Arrive la révolution de février 1948, qui met brusquement fin à la Monarchie de Juillet. Gouvernement provisoire et nouvelles convulsions aboutiront à l’élection de « Napoléon le petit » en décembre. Quelques années plus tard, dans son « Éducation sentimentale », Flaubert évoquera les désillusions succédant à l’enthousiasme romantique pour les soulèvements révolutionnaires.

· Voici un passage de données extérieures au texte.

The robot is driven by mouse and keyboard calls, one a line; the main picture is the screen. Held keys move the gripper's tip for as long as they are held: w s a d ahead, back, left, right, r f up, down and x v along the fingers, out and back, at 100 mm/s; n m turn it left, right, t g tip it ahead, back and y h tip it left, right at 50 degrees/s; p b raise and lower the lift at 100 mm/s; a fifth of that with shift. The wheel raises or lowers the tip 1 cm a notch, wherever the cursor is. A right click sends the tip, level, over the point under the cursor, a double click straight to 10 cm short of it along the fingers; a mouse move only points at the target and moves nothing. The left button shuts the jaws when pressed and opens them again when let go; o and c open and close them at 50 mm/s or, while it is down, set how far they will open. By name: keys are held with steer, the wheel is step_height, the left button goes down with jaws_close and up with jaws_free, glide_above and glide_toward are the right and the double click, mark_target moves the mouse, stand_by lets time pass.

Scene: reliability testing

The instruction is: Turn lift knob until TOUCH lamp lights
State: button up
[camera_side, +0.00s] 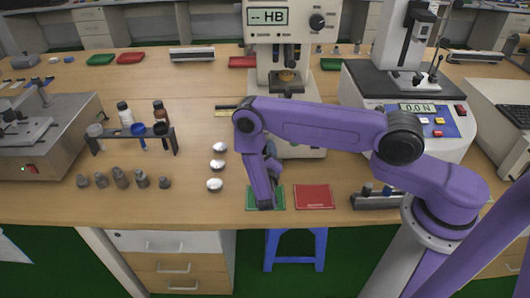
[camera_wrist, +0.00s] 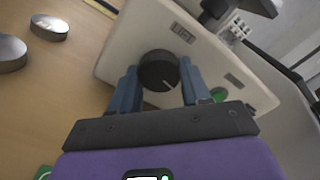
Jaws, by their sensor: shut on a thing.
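The black round lift knob (camera_wrist: 160,68), with a white pointer mark, sits on the pale base of the hardness tester (camera_wrist: 235,55) in the wrist view. A small label, seemingly LIFT, is beside it. My gripper (camera_wrist: 157,75) has its two blue fingers on opposite sides of the knob and is shut on it. A green round lamp or button (camera_wrist: 219,94) is on the same panel, partly hidden by my gripper. I cannot tell whether it is lit. In the side view the tester (camera_side: 285,65) has a display (camera_side: 267,17) reading "-- HB". My arm hides the knob there.
Silvery round pieces (camera_side: 215,184) lie left of my arm. A green mat (camera_side: 277,197) and a red mat (camera_side: 314,197) lie at the table's front. A bottle rack (camera_side: 135,138) stands left. A force tester (camera_side: 415,110) reading 0.0 N stands right.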

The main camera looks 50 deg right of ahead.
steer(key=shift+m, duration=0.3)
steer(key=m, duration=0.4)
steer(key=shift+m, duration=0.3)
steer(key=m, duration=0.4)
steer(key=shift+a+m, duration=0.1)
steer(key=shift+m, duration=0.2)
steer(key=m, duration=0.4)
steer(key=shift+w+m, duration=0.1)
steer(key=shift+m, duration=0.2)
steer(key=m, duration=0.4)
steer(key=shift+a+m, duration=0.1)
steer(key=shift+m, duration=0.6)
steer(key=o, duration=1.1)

Il était temps (ouf !) de me diriger vers l’Allemagne romantique, juste trois salles dévolues aux dessins des musées de Weimar, alors important centre intellectuel. « Ces feuilles d’exception, choisies par Goethe (1749-1832) pour le Grand Duc de Saxe-Weimar-Eisenach mais aussi pour sa propre collection, offrent un panorama spectaculaire de l’âge d’or du dessin germanique de 1780 à 1850 environ », nous dit-on.
Nous connaissons plusieurs de ces grands noms, tels Caspar Friedrich ou les Füssli, et découvrons plus de trente-cinq artistes essentiels dans l’histoire du dessin germanique, très portés sur les ruines romantiques, mais aussi sur la religion et le sentiment national. Qu’importe, Goethe a bien choisi, les dessins sont splendides, exaltant d’un trait raffiné un romantisme de la nature qui nous repose du fourre-tout parisien.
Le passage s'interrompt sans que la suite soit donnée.